### Problem requirements
Lines containing "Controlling" are to be counted. Report the count alone.

>> start Data for the task

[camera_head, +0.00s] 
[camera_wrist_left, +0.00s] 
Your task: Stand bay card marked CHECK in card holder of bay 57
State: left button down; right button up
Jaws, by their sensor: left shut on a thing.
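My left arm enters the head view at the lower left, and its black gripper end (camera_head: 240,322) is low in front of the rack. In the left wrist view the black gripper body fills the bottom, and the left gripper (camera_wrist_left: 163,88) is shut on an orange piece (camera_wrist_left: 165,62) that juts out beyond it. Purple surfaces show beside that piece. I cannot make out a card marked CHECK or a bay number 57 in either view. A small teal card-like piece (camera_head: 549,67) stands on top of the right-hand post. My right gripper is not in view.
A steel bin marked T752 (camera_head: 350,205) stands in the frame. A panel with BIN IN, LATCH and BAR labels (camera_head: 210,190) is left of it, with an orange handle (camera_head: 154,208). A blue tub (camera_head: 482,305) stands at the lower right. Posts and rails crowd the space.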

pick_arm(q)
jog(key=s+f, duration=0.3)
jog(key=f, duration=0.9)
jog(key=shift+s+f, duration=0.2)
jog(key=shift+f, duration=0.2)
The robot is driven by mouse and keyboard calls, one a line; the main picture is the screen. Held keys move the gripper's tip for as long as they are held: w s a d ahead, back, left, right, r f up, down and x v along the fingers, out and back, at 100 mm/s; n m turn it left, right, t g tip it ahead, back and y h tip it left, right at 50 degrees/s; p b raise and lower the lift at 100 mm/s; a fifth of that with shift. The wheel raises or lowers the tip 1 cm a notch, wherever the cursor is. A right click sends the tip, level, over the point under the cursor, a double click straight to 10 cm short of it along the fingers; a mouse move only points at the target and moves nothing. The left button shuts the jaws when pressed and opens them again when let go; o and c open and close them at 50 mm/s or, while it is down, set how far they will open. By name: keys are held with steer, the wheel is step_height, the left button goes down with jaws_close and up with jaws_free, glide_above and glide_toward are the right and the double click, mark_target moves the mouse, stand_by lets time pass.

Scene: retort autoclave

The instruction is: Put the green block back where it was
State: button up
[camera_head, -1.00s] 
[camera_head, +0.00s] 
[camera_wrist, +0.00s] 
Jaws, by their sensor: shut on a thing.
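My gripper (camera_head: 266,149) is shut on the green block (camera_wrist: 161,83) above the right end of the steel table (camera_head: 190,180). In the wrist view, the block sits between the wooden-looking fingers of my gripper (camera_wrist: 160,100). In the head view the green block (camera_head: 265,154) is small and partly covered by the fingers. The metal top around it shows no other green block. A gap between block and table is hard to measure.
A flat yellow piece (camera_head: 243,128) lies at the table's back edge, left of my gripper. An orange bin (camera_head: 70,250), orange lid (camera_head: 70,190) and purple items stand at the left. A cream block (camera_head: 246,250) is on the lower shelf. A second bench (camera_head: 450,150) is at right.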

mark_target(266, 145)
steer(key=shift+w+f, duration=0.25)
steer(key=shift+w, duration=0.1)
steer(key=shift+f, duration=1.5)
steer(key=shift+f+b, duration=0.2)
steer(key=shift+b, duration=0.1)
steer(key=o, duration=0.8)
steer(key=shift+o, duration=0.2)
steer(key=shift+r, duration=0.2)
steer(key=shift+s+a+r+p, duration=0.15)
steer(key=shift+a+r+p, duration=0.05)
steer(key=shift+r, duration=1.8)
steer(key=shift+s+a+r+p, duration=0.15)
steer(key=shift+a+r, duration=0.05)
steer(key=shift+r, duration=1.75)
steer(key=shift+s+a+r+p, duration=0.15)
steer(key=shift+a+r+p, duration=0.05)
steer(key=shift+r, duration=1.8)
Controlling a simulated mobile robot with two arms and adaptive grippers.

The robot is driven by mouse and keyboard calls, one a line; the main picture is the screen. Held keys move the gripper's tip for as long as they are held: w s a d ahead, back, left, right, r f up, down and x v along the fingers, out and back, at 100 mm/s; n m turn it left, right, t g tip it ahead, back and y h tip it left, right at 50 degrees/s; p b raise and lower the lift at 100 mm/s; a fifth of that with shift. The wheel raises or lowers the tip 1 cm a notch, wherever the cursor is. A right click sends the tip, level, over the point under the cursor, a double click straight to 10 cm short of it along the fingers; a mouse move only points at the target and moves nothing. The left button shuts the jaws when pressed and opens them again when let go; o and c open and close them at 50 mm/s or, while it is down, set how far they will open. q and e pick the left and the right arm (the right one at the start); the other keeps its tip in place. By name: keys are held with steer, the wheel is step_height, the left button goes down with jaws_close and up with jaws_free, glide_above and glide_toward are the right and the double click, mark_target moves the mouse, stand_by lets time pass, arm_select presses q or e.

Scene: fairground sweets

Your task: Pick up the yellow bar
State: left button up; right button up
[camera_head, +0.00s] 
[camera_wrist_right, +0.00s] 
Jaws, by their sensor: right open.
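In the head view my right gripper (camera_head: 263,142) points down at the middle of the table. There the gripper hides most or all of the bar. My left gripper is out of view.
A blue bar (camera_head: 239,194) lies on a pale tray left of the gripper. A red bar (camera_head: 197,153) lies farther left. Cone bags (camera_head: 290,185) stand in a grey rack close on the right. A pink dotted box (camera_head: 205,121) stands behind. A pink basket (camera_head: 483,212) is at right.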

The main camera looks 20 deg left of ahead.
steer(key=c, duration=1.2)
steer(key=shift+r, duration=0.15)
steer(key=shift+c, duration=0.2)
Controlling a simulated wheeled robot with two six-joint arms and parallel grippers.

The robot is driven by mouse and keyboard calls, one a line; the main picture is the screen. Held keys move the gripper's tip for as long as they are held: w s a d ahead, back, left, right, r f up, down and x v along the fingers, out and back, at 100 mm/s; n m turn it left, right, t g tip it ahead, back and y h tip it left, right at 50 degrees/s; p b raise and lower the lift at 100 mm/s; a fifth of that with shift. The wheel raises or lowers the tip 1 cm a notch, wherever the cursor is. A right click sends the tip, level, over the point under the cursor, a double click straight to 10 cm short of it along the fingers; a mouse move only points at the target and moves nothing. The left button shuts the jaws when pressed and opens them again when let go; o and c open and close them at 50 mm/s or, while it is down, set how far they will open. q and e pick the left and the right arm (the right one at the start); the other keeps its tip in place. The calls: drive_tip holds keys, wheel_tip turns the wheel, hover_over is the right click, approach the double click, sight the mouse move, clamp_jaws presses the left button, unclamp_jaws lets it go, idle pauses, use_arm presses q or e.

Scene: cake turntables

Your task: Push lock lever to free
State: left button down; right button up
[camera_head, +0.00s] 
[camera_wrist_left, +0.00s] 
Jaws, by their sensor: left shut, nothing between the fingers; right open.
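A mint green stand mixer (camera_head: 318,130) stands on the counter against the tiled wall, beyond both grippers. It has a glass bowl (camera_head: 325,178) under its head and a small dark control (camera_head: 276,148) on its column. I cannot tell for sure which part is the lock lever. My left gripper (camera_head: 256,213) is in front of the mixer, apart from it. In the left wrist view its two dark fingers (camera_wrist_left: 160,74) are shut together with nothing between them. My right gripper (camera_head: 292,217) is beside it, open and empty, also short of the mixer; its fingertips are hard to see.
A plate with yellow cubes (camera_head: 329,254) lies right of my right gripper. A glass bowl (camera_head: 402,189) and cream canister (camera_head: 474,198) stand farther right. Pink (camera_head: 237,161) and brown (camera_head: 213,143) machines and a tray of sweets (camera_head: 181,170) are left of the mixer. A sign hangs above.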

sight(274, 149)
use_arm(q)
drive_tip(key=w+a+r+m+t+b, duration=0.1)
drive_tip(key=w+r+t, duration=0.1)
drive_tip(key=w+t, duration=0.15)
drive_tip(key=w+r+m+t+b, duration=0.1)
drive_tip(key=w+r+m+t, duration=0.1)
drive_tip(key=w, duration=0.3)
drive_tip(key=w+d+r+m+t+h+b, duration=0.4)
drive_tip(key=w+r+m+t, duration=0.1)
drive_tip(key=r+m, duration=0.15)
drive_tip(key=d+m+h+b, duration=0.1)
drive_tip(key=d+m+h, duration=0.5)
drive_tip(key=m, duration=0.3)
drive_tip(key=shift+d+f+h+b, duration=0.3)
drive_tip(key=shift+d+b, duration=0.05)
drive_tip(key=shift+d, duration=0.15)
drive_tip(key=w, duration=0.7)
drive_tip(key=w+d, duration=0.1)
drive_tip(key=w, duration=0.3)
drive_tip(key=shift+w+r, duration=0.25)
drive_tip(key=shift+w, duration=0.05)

>> end Data for the task

### Exercise solution
2